DATA PROVIDED.
● ● ● ● ● ● ●
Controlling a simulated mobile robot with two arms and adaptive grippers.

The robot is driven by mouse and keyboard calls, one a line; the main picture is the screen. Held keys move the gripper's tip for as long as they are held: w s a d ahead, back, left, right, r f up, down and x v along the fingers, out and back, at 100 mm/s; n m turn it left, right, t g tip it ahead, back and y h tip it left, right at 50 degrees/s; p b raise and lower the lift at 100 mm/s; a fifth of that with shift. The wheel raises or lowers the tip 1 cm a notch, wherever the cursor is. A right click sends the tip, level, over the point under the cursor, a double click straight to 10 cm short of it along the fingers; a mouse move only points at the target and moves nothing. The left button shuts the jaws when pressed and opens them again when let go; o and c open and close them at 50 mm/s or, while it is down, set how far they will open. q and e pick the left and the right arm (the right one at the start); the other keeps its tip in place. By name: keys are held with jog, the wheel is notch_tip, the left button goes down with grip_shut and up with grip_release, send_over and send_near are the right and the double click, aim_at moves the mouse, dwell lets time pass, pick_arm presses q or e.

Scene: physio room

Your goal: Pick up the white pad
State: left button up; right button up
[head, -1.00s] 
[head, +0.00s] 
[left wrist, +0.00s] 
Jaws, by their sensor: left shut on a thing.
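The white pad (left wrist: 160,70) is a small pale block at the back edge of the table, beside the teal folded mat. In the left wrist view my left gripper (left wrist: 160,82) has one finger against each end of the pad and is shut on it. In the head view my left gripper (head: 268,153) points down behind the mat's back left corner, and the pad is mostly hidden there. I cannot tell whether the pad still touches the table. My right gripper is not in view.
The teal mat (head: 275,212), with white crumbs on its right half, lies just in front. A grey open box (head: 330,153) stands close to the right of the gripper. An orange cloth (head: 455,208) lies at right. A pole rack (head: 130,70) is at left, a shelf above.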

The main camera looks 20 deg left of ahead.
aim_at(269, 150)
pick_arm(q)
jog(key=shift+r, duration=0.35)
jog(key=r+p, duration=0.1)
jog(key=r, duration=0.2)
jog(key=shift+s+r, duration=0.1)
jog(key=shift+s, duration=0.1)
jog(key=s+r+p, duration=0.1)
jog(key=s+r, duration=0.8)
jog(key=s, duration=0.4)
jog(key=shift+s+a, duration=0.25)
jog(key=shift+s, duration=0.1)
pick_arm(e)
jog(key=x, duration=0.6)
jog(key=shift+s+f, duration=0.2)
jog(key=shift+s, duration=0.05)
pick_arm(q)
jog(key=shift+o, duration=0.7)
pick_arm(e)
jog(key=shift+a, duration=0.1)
● ● ● ● ● ● ●
Output the lines from the line containing "Jaws, by their sensor: left shut on a thing." to the end, both included; add nothing.

RESPONSE TO THE TASK.
Jaws, by their sensor: left shut on a thing.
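The white pad (left wrist: 160,70) is a small pale block at the back edge of the table, beside the teal folded mat. In the left wrist view my left gripper (left wrist: 160,82) has one finger against each end of the pad and is shut on it. In the head view my left gripper (head: 268,153) points down behind the mat's back left corner, and the pad is mostly hidden there. I cannot tell whether the pad still touches the table. My right gripper is not in view.
The teal mat (head: 275,212), with white crumbs on its right half, lies just in front. A grey open box (head: 330,153) stands close to the right of the gripper. An orange cloth (head: 455,208) lies at right. A pole rack (head: 130,70) is at left, a shelf above.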

The main camera looks 20 deg left of ahead.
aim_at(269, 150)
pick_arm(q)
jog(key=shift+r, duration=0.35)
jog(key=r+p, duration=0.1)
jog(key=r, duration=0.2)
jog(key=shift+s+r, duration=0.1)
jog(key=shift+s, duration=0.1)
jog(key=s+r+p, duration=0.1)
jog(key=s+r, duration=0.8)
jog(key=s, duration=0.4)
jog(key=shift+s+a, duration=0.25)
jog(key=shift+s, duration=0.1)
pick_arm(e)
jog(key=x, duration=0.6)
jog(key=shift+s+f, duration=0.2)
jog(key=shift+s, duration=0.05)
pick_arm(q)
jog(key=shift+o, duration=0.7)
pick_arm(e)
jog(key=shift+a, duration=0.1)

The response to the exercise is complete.